Instruction:
Lines containing "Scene" are to be counted. Report the count alone.
## START Data for this exercise
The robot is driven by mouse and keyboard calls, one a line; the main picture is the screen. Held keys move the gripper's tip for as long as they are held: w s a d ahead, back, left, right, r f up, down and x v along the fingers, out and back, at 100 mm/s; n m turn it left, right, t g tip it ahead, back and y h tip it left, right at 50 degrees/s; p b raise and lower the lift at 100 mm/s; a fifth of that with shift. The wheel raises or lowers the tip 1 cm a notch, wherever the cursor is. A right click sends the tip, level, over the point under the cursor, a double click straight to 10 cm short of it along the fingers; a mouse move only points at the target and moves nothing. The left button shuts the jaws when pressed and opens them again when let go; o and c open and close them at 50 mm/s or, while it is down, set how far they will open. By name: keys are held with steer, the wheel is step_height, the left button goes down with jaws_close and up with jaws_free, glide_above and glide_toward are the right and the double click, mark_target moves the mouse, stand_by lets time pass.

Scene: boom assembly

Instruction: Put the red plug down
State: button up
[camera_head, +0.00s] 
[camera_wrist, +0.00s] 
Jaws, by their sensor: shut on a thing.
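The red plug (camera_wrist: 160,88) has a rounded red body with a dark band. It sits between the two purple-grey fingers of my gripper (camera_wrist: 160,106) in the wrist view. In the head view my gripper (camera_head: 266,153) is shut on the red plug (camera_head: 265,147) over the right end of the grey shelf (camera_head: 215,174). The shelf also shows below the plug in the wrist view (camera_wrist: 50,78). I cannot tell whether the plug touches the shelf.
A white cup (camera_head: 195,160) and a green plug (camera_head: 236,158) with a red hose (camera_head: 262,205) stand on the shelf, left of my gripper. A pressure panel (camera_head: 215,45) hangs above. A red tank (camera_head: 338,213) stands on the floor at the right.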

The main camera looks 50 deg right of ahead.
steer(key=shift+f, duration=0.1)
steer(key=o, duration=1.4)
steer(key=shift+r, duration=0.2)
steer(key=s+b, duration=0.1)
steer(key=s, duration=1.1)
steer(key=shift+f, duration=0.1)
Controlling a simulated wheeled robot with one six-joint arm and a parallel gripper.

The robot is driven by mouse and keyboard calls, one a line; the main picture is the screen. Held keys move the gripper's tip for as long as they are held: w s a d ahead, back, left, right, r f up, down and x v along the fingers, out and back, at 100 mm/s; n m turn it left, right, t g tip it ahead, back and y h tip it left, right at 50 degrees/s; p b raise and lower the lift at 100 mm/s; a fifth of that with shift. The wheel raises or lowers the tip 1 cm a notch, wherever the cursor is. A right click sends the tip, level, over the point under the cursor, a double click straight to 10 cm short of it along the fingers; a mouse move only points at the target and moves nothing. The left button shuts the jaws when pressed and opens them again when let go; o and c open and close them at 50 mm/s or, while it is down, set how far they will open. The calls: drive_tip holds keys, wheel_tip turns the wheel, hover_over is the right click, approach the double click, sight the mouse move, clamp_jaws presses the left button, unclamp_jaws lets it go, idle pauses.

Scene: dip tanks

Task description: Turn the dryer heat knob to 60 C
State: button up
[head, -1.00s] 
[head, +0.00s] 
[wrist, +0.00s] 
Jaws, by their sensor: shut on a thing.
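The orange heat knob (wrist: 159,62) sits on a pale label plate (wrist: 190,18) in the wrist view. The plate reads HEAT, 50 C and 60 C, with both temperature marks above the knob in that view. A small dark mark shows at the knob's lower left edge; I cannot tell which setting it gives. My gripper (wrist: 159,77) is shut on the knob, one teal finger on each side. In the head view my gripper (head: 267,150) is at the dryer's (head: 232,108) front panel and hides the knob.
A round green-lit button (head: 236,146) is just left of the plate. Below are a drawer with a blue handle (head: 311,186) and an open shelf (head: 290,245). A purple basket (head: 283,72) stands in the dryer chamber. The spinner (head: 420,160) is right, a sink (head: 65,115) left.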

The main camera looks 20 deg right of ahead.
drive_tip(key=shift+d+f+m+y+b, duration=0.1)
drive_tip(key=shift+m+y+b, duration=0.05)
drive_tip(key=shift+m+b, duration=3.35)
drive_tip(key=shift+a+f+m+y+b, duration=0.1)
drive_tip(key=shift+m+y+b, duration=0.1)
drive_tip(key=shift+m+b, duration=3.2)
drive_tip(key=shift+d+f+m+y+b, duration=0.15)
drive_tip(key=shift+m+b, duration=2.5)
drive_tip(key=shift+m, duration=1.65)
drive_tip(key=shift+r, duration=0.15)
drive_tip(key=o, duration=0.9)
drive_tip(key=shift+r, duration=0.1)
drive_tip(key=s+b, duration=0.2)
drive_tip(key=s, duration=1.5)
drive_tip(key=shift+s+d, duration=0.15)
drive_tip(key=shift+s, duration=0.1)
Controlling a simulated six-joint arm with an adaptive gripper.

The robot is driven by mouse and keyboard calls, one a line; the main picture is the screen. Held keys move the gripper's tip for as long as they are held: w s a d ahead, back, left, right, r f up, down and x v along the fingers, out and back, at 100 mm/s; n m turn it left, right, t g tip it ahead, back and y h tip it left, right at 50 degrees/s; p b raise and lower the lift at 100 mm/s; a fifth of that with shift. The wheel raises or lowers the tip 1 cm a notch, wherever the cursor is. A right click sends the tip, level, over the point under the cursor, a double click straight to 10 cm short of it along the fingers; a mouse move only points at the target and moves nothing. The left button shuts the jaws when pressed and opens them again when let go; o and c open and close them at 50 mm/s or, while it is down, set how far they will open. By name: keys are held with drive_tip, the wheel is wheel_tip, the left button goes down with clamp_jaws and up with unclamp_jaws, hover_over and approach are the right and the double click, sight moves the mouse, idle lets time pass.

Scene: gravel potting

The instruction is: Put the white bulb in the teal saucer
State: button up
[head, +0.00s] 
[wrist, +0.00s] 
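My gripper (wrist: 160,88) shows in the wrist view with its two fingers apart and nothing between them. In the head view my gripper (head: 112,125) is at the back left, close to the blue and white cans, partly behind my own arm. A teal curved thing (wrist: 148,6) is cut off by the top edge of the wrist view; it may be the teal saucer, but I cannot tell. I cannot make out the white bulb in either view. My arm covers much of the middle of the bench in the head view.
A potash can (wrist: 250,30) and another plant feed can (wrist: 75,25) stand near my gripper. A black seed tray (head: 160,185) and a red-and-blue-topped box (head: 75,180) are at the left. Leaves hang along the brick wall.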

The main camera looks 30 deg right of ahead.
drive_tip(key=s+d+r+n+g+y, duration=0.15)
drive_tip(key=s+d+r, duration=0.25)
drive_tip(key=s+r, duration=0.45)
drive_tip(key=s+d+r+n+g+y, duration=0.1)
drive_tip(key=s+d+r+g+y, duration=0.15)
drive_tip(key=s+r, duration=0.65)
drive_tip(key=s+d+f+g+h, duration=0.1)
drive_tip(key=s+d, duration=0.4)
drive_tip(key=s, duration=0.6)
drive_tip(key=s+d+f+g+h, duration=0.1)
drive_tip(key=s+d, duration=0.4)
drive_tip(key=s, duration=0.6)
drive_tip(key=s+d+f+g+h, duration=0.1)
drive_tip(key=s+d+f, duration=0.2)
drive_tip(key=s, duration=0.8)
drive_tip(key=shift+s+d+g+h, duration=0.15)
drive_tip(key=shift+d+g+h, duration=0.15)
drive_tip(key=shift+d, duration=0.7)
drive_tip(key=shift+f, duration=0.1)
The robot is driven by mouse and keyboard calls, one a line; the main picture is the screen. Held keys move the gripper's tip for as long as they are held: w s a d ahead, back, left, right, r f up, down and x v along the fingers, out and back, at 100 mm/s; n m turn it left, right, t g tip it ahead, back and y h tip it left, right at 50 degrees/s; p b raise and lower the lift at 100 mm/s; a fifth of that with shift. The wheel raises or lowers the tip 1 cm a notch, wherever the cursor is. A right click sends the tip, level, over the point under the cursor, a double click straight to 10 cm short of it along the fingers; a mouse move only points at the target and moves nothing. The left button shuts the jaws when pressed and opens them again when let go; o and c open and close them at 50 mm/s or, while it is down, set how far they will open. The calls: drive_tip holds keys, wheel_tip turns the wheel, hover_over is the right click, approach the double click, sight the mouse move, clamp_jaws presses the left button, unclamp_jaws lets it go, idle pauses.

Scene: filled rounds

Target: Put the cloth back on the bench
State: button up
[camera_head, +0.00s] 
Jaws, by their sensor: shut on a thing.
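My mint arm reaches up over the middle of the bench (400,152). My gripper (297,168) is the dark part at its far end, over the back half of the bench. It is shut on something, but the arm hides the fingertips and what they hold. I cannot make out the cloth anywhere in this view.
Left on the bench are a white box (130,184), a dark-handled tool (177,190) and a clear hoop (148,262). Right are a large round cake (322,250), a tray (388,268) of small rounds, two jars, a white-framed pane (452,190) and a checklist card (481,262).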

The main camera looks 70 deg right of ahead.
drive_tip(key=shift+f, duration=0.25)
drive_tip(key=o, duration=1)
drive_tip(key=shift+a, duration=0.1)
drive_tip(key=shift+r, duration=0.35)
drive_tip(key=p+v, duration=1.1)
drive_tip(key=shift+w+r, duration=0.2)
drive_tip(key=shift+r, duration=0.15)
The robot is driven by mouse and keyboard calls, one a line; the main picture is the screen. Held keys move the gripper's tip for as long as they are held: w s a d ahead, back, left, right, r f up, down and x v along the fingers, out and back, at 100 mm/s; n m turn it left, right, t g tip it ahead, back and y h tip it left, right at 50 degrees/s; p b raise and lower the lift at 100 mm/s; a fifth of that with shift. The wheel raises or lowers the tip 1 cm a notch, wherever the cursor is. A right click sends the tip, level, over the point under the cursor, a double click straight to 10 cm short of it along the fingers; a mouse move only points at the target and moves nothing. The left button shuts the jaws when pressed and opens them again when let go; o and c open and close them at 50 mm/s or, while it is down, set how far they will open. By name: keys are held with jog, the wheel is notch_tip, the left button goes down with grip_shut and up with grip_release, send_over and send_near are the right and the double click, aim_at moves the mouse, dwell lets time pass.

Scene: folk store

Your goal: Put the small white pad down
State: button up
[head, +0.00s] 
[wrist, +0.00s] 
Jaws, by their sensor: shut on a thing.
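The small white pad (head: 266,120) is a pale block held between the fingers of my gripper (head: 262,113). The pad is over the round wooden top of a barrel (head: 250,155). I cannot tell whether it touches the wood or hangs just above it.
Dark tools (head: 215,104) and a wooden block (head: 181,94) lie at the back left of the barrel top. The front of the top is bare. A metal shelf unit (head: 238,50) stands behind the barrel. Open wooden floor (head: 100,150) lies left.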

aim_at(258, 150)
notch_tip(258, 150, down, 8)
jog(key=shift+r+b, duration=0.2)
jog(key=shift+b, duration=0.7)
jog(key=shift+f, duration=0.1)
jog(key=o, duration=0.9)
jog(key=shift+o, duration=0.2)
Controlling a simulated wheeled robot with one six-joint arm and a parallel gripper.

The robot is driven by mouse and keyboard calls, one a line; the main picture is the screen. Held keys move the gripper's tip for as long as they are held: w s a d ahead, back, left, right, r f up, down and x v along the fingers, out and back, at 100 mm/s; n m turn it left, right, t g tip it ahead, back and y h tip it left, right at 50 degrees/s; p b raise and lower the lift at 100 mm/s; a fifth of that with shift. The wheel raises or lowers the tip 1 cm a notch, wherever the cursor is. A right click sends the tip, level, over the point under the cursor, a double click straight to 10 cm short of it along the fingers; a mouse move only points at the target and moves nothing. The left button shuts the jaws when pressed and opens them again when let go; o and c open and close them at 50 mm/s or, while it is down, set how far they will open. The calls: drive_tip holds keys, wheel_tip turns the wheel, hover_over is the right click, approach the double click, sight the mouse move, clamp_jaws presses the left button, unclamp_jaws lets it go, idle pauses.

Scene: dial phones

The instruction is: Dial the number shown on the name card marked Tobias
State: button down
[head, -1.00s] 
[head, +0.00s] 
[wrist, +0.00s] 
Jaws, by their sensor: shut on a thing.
## END Data for this exercise
Finished task:
6